Unitary authorities act as regional councils for the purposes of a wide range of Acts and Regulations.
The current regions and most of their councils came about in 1989, as a result of an amalgamation procedure carried out under the Local Government Act 1974. The regional councils replaced the more than 700 ad-hoc bodies which had been formed in the preceding century – roads boards, catchment boards, drainage boards, pest control boards, harbour boards, domain and reserve boards. In addition they took over some roles which had previously been performed by county councils. The unitary authority of the Auckland Council was formed in 2010, replacing the Auckland Regional Council.

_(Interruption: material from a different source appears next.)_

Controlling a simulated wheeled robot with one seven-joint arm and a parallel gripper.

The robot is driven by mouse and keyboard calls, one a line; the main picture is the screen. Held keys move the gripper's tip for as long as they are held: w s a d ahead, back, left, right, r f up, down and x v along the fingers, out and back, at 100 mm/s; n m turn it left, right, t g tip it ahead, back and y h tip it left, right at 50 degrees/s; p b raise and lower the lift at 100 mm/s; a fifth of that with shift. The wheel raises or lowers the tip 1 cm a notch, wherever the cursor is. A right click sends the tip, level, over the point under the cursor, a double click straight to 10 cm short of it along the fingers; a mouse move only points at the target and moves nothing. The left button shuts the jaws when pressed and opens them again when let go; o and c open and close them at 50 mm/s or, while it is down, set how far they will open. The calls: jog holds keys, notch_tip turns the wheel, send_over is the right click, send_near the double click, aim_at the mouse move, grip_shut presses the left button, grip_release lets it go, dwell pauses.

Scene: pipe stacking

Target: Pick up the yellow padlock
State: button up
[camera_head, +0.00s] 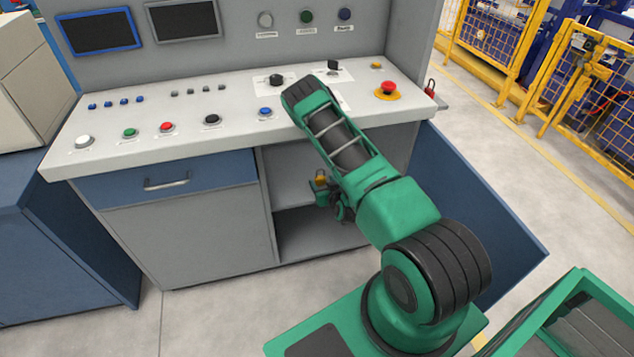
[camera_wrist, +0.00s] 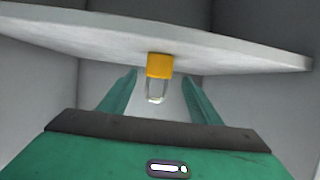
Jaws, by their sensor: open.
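The yellow padlock (camera_wrist: 159,66) is in the upper middle of the wrist view, with its silver shackle pointing down in the picture toward my gripper. Its body overlaps the edge of a pale shelf (camera_wrist: 230,58). My gripper (camera_wrist: 159,80) is open, with one green finger on each side of the shackle and visible gaps between. In the head view, the padlock (camera_head: 321,178) is a small yellow spot at my gripper (camera_head: 322,190), inside the cabinet's open compartment. I cannot tell whether the fingertips reach past the padlock's body.
The shelf (camera_head: 290,212) divides the open compartment. The console top (camera_head: 190,140) with buttons and a red emergency stop (camera_head: 389,88) lies above it. The blue door (camera_head: 470,205) stands open at right. A red padlock (camera_head: 430,88) hangs by the console's right end.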

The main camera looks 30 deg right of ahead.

The geographic extent of the regions was based largely on drainage basins, the regional boundaries being major drainage divides such as the Southern Alps. This anticipated the responsibilities of the Resource Management Act 1991. Some regional boundaries conform with territorial authority boundaries but there are many exceptions. An example is Taupo District, which is split between four regions, although most of its area falls within the Waikato Region.
Regional authorities are primarily responsible for environmental management, including water, contaminant discharge and coastal management, river and lake management including flood and drainage control, regional land management; regional transport (including public transport) and harbours, biosecurity or pest management; while territorial authorities are responsible for: local-level land use management (urban and rural planning); network utility services such as water, sewerage, stormwater and solid waste management; local roads; libraries; parks and reserves; and community development. Property rates (land taxes) are used to fund both regional and territorial government activities. There is often a high degree of co-operation between regional and territorial councils as they have complementary roles.
Resource management functions
Regional Councils have these specific functions under the Resource Management Act 1991.
- Planning for the integrated management of natural and physical resources 
- Planning for regionally significant land uses 
- Soil conservation, water quality and quantity, water ecosystems, natural hazards, hazardous substances 
- Controlling the coastal marine area 
- Controlling via resource consents the taking, use, damming or diverting of water 
- Controlling via resource consents the discharge of contaminants 
- Establishing of rules in a regional plan to allocate water 
- Controlling via resource consents the beds of waterbodies 
Regional councils also have responsibility for a number of other functions under other statutes;
- flood and river control under the Soil Conservation and Rivers Control Act 1941,
- reserves vested in regional councils under the Reserves Act 1977,
- civil defence under the Civil Defence Act 1990,
- regional pest management under the Biosecurity Act 1993,
- harbour and water navigation under the Maritime Transport Act 1994,
- hazardous waste under the HSNO Act 1996, and,
- public transport planning under the Land Transport Act 1998.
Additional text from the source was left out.